**TASK INSTRUCTIONS:**
Repeat everything from the line holding "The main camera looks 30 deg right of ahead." to the line holding "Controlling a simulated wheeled", inclusive, exactly. Leave out the rest.

(Rows about robot tasks)
########
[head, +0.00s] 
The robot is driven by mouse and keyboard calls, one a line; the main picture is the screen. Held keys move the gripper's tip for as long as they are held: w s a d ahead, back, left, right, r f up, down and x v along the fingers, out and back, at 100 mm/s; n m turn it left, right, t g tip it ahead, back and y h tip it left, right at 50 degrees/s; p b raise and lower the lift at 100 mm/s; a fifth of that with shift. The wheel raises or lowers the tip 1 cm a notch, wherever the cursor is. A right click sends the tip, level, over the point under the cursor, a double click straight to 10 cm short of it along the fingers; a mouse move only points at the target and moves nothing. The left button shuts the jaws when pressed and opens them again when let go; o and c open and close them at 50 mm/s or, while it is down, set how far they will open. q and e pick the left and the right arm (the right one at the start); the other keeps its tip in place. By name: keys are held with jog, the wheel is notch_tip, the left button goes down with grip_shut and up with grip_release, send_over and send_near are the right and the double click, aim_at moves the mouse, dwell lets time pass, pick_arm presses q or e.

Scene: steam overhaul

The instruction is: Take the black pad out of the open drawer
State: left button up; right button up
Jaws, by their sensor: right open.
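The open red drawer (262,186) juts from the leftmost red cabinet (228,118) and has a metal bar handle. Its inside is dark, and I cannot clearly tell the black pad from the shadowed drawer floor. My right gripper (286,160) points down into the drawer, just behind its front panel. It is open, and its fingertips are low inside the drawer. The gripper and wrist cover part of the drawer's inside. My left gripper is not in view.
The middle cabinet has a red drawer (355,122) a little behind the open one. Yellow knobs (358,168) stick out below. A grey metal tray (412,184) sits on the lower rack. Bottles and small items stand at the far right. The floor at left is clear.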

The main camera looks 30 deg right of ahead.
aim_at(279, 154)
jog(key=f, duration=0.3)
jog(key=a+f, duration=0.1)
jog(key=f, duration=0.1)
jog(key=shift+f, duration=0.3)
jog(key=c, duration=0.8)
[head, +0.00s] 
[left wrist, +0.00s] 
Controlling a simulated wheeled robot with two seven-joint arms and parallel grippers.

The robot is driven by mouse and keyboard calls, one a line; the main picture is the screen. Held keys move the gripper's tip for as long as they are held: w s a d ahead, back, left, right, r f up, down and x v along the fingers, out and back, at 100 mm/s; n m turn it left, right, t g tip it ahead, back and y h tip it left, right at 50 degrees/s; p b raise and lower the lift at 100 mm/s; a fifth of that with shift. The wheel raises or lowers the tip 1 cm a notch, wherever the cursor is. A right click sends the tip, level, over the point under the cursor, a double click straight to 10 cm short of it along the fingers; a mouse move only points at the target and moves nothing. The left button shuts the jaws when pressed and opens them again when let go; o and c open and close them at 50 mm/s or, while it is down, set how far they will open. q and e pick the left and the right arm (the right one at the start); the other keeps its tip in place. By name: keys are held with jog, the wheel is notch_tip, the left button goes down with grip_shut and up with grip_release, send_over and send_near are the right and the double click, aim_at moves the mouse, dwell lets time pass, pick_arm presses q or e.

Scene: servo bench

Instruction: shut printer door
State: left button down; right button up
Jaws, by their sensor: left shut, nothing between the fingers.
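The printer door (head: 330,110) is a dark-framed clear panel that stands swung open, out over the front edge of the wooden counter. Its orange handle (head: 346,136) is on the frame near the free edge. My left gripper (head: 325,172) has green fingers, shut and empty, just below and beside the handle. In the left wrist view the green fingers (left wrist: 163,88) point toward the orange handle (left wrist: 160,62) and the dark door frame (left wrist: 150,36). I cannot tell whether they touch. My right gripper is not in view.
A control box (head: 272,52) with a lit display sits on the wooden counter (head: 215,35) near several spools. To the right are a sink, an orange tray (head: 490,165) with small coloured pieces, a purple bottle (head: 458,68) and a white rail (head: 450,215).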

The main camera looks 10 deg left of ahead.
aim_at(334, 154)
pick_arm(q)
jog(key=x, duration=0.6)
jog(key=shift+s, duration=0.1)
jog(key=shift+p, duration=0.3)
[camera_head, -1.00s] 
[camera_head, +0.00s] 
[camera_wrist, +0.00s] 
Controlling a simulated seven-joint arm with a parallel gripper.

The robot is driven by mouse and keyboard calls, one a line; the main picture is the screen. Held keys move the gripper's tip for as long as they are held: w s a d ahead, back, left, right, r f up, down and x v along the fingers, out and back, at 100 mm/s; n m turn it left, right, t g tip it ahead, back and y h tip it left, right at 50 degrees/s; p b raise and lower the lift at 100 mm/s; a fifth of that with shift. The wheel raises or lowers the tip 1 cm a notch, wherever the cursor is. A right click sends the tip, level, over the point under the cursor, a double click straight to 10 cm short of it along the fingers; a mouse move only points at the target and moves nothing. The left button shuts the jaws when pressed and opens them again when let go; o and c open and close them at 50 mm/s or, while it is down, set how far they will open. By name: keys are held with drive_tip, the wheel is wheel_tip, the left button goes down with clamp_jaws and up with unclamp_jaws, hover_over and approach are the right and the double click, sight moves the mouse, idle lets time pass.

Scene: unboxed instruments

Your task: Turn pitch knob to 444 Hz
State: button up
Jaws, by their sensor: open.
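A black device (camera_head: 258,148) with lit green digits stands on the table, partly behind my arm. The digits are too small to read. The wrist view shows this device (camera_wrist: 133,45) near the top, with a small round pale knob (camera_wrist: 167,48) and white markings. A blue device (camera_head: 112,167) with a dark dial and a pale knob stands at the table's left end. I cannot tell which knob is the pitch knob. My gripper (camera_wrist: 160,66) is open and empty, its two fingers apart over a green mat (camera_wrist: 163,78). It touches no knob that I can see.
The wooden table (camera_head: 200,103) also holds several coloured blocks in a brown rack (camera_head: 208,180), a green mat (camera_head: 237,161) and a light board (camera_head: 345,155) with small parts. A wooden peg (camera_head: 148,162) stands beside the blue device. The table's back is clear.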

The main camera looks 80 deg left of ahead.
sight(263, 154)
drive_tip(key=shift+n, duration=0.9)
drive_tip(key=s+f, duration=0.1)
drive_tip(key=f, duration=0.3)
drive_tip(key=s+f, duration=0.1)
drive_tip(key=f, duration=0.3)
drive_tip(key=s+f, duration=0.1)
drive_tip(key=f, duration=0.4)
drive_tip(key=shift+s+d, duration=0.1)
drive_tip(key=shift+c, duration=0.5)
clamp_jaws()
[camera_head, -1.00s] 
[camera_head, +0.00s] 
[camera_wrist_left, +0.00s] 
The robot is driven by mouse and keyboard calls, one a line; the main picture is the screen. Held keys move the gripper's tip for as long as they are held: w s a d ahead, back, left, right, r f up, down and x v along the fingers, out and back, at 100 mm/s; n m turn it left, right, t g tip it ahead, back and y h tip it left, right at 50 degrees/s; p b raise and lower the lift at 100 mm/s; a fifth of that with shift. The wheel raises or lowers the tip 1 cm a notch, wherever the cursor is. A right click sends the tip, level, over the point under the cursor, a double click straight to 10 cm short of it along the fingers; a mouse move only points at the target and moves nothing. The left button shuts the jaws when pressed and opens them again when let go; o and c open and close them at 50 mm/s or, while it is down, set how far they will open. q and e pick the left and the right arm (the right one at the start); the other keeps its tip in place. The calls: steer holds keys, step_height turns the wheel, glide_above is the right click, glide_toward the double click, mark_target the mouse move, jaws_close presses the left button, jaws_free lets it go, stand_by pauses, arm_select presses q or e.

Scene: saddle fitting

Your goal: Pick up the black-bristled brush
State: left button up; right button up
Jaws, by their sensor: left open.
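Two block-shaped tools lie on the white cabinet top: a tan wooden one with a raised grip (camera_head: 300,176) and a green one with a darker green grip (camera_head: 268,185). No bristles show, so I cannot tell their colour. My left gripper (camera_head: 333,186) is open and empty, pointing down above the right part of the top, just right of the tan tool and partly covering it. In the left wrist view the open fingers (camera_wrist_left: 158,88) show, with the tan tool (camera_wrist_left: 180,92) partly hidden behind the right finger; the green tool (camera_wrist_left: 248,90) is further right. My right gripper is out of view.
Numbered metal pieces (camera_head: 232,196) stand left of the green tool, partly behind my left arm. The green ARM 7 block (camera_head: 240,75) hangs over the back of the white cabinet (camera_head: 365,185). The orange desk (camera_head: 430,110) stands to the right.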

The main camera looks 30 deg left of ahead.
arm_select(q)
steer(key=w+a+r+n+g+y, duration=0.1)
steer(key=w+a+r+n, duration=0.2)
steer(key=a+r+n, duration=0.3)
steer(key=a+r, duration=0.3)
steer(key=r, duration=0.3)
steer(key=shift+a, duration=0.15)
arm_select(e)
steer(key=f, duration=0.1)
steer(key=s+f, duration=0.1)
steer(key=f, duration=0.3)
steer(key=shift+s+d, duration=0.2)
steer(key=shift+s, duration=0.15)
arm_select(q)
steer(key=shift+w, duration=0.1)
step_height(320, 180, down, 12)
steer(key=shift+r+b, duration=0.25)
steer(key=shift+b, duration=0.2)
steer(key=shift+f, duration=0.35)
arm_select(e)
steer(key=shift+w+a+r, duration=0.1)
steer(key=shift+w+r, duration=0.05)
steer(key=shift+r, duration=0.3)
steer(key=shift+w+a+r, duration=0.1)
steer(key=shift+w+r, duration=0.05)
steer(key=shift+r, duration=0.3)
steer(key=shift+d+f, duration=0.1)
########
**WRITTEN ANSWER:**
The main camera looks 30 deg right of ahead.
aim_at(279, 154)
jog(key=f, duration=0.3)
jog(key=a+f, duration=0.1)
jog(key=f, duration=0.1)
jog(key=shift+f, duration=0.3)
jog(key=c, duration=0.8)
[head, +0.00s] 
[left wrist, +0.00s] 
Controlling a simulated wheeled robot with two seven-joint arms and parallel grippers.

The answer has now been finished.